Os costumes e valores do Brasil patriarcal, além de terem moldado a forma das edificações e as diferenças sócio-espaciais estabelecidas nos modos de vivência dentro delas, ditou também a maneira como as mulheres deveriam utilizar o espaço urbano, trazendo reflexos nos modos de apropriação desse espaço pelas mulheres até os dias atuais. Nas vivências fora dos limites da casa, a mulher tinha um leque reduzido de locais que poderia frequentar normalmente. Harkot (2018) faz uma breve síntese do que significava o ato de sair à rua exercido pelas mulheres:

 

A rua e os lugares públicos (...) seriam aqueles onde a mulher estaria constantemente atenta, sentindo-se ameaçada e apertando o passo, cuidadosamente traçando seus caminhos. Dessa forma, a circulação feminina pertenceria historicamente aos espaços da cidade onde se encontram bens e serviços que dizem respeito ao cuidado da casa e da família, tais como mercados, feiras, farmácias, escolas etc. Ou seja: a mulher, ao ‘ousar’ sair de casa, seria bem recebida e se sentiria segura nos espaços correspondentes àquelas atividades que ela exerce por excelência, aqueles espaços que fazem parte do universo do trabalho reprodutivo. (HARKOT, 2018, p. 40)

 

Os espaços destacados por Harkot (2018) como os espaços das atividades cotidianas diretamente ligadas ao funcionamento da casa, são chamados por Calió (1997) de lar expandido. Esse confinamento das mulheres às atividades íntimas pode ser visto nas formas de apropriação do espaço urbano pelas mulheres atualmente. Se o corpo que ocupava os espaços públicos brasileiros durante o surgimento da identidade de sua população era o corpo marculino, é natural que esses espaços tenham passado a ser construídos para o atendimento das demandas desse ser, de suas atividades. Logo, essa forma de construção do espaço não atendia e ainda não atende às demandas do feminino, isto é, ao sair à rua a mulher continua a negociar com o urbano, sentindo-se ameaçada quando expostas na esfera pública da cidade.

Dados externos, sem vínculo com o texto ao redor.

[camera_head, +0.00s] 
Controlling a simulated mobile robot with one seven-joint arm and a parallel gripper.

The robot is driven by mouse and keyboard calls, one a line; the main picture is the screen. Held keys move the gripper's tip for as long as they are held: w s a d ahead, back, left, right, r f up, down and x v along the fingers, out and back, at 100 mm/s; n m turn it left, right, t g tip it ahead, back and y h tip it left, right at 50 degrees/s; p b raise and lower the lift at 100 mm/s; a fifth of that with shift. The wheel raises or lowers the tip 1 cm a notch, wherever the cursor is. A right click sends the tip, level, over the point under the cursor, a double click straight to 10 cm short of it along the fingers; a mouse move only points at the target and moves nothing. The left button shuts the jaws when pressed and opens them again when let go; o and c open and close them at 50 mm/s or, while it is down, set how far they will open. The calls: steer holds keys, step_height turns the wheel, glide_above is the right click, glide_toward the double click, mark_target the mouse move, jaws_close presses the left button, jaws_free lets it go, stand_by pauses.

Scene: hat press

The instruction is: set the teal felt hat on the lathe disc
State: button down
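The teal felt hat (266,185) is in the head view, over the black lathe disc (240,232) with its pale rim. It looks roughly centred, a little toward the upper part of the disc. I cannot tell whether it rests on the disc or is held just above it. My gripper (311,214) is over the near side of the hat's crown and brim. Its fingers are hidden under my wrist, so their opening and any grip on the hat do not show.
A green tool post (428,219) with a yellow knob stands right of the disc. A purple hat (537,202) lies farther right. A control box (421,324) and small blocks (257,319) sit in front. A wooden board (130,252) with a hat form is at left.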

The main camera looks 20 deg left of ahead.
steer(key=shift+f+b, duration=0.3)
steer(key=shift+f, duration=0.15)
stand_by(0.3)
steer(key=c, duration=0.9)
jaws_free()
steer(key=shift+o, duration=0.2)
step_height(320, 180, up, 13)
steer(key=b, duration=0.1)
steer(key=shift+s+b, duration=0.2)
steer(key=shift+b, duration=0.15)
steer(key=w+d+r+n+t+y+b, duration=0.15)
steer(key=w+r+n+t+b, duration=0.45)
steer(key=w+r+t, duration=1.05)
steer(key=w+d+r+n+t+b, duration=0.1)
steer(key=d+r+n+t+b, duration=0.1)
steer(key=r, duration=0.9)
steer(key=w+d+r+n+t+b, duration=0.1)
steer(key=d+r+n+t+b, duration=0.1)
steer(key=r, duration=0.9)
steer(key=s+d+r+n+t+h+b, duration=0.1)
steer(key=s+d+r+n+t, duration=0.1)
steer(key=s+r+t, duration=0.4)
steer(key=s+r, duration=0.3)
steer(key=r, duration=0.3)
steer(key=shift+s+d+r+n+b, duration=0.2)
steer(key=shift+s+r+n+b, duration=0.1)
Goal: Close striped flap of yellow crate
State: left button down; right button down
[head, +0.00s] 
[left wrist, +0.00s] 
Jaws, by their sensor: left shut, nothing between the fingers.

Como aponta Harkot, “a maneira como o gênero é construído o torna elemento central em nossa sociedade” (HARKOT, 2018, p. 27) e, de acordo com a autora, ele opera em diversas camadas, ou até mesmo em todas, as quais vão além das relações de parentesco e das dinâmicas familiares. Considerando o machismo presente e arraigado na estrutura social do Brasil, entende-se que a construção dos papéis masculinos e femininos tenha resultado em estruturas historicamente rígidas, que refletem, certamente, no uso do espaço urbano brasileiro, o qual constitui uma das camadas de operação do gênero citada por Harkot.

Em seu livro “Quando o ambiente é Hostil”, Leitão (2009) traz um anúncio publicado no Diário do Rio de Janeiro, em 28 de outubro de 1821, reproduzido em um dos livros de Freyre que a autora usa como referência. Tal anúncio está carregado de informações acerca de como eram valoradas as vivências dentro e fora de casa por mulheres, inclusive como isso refletia no "valor de venda" de mulheres pretas à época da comercialização de escravos. O anúncio dizia: "Vende-se huma preta de bons costumes, muito ágil para todo o serviço de uma casa, tem 16 annos de idade e sempre tem sido criada sem sahir á rua [...] para todo serviço de uma casa de portas a dentro".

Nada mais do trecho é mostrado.